La già grave carenza di organico (siamo intorno al - 40%) in talune situazioni, come Roma, tocca il - 65% , e il taglio dovuto alle riduzioni di personale per la spending review, porterà ad un ulteriore depauperamento di questi funzionari. Ma non basta, mancano dirigenti, che oramai sono al lumicino e, soprattutto manca la volontà politica del DAP di potenziare il settore. A fronte delle riduzioni di cui sopra e della progressiva eliminazione degli organici dei Funzionari Amministrativi presso gli UEPE, a fronte della mancanza di strumenti indispensabili quali le auto, sono stati previsti, nell’organico degli Uepe, ben 387 uomini della Polizia Penitenziaria, senza l’indicazione delle funzioni che questi dovranno espletare. Va ricordato che , in genere si parcheggiano negli UEPE quei poliziotti che hanno creato problemi negli Istituti, ed in mancanza di indicazioni precise sui loro compiti e sulle loro competenze, spesso essi hanno l’arroganza di assumere di fatto compiti “ispettivi” sul funzionamento degli stessi senza averne né conoscenza né competenza, producendo danni notevoli nel loro ambito. Ne abbiamo illuminanti esempi da nord a sud. I Provveditori per lo più non sono attenti a questo settore e, negli ultimi dieci anni non c’è stata attenzione neanche da parte del DAP. Perché il DAP ha aspettato un anno per coprire la sede vacante dell’Ufficio dell’Esecuzione Penale Esterna, pur avendo Dirigenti Generali disponibili? Qual’è il disegno??.
Va detto che un autorevole Dirigente Generale si è permesso di dire a più persone ed in situazioni diversificate che tali uffici sono inutili e servono solo per le statistiche, mentre gli Assistenti Sociali sono galline starnazzanti. Se questa è la considerazione di tali lavoratori appare chiaro che il passo successivo nella mente di taluno non può che essere la loro riduzione al silenzio. Nei fatti la progressiva eliminazione di tali operatori, e delle risorse di tali uffici fa scaturire una chiara schizofrenia sostanziale, politica ed amministrativa del sistema.
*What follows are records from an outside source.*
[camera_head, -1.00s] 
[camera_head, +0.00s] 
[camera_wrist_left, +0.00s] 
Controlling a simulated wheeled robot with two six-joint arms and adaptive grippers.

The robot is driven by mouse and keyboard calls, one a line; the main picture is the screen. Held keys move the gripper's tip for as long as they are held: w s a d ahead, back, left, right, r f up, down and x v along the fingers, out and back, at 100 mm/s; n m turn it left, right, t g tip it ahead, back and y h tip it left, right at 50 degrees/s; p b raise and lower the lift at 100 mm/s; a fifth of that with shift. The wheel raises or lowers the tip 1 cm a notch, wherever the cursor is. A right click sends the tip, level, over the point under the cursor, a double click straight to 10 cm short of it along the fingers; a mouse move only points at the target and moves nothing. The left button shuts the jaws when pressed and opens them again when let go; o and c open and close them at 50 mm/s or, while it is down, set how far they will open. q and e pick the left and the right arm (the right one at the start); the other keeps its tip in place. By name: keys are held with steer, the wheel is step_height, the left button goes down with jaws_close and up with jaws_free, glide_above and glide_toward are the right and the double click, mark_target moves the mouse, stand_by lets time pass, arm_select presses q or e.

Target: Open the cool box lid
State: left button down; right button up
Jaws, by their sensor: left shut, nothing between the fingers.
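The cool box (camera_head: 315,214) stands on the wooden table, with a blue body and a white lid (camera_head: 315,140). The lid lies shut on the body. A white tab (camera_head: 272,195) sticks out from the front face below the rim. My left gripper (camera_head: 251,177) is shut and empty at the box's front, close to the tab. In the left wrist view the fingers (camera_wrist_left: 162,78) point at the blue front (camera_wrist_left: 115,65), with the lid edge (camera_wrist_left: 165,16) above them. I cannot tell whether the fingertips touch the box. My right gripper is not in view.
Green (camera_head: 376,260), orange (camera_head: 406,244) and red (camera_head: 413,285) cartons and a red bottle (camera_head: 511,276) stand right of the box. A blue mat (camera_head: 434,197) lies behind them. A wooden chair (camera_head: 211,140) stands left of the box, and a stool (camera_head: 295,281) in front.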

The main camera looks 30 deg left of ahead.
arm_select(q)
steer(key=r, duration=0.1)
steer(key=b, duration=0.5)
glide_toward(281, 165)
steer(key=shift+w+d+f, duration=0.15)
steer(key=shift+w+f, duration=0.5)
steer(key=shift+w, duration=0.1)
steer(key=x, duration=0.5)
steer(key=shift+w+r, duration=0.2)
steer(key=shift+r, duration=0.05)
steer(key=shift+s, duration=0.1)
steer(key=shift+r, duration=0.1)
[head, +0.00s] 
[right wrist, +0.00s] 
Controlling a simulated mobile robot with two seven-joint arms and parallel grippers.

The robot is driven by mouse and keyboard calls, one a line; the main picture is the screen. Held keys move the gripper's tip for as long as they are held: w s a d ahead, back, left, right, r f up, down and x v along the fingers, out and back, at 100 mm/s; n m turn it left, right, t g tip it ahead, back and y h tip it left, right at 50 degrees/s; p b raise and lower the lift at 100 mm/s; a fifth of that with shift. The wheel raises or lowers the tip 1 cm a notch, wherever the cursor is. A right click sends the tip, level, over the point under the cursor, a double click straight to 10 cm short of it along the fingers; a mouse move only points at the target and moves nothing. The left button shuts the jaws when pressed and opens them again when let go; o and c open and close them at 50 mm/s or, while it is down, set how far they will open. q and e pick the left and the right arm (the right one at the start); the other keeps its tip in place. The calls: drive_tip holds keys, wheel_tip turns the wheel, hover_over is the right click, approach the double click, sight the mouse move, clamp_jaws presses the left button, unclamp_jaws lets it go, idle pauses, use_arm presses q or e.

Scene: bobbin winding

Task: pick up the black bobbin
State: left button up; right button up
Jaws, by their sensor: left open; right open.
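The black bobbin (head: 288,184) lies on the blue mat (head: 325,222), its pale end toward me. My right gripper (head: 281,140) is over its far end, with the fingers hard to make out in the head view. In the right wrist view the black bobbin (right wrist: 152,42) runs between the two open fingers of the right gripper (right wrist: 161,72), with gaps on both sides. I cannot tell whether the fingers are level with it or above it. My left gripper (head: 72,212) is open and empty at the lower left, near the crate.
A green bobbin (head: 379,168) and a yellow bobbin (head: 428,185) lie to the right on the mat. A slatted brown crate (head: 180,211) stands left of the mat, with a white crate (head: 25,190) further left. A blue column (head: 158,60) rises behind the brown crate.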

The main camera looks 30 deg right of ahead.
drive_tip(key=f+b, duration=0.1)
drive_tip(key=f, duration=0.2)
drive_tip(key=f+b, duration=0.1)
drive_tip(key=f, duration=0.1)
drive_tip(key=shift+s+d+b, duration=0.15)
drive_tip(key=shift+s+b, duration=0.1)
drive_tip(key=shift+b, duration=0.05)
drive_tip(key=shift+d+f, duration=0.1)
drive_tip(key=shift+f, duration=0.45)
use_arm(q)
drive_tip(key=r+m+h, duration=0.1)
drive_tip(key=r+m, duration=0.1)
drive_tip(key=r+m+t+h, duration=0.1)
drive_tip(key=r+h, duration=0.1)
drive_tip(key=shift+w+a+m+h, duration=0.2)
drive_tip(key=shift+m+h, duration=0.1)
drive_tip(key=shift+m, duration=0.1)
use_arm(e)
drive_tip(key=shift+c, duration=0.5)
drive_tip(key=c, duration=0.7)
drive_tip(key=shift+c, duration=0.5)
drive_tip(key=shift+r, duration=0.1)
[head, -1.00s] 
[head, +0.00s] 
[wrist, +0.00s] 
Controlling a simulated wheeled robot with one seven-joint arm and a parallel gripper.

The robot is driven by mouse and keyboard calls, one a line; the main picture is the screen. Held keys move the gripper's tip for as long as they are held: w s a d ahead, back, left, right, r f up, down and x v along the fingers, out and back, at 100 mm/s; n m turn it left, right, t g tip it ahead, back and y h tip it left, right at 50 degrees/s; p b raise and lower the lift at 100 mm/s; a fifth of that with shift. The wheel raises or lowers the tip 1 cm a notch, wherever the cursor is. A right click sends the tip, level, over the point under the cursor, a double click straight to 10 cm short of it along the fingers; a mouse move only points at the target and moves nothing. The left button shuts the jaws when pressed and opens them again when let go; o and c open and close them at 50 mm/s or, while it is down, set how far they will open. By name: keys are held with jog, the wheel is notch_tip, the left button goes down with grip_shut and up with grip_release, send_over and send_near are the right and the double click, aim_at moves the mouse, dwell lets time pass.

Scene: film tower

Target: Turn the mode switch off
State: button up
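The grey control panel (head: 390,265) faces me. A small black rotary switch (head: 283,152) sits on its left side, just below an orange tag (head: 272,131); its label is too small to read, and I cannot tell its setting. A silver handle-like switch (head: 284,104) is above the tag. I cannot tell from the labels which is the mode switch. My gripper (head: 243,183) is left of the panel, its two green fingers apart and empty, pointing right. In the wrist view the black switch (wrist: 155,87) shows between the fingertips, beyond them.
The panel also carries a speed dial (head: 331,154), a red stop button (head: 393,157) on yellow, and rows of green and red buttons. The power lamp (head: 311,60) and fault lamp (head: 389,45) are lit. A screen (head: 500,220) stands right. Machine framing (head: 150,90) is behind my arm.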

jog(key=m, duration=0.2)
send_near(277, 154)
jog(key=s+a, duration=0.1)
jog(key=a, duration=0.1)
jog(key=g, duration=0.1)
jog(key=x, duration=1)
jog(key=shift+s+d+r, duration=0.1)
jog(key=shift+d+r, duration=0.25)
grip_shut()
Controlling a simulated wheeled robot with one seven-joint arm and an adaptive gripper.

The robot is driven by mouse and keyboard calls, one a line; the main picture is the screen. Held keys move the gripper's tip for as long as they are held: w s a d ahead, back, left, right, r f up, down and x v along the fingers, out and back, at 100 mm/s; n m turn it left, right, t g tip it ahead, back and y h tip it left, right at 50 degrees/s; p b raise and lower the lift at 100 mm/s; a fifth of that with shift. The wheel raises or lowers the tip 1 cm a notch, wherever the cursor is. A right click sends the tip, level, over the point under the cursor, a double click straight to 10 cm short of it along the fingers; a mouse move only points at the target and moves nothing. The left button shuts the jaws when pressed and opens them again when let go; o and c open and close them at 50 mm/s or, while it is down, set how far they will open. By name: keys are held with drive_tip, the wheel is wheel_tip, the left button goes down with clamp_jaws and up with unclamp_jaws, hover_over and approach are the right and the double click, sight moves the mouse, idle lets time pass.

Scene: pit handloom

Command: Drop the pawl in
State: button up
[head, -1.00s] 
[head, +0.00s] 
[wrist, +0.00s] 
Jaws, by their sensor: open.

E’ appena il caso di rammentare che gli operatori del Servizio Sociale silenziosamente e con poche risorse hanno pur sempre tenuto in piedi il sistema delle misure alternative, quello stesso sistema che verbalmente – ma solo verbalmente - si vorrebbe invece rilanciare ed ampliare come indubbiamente emerge dal dibattito in atto nel paese, unitamente alla proposta di ampliare il sistema delle misure alternative – in linea con le risoluzioni internazionali – e introdurre anzi la messa alla prova anche per i condannati adulti. Si può fare tutto ciò senza risorse e senza personale? Si può nei fatti muoversi verso la cancellazione degli Uepe in un momento in cui sembra si voglia investire sulle misure e pene alternative?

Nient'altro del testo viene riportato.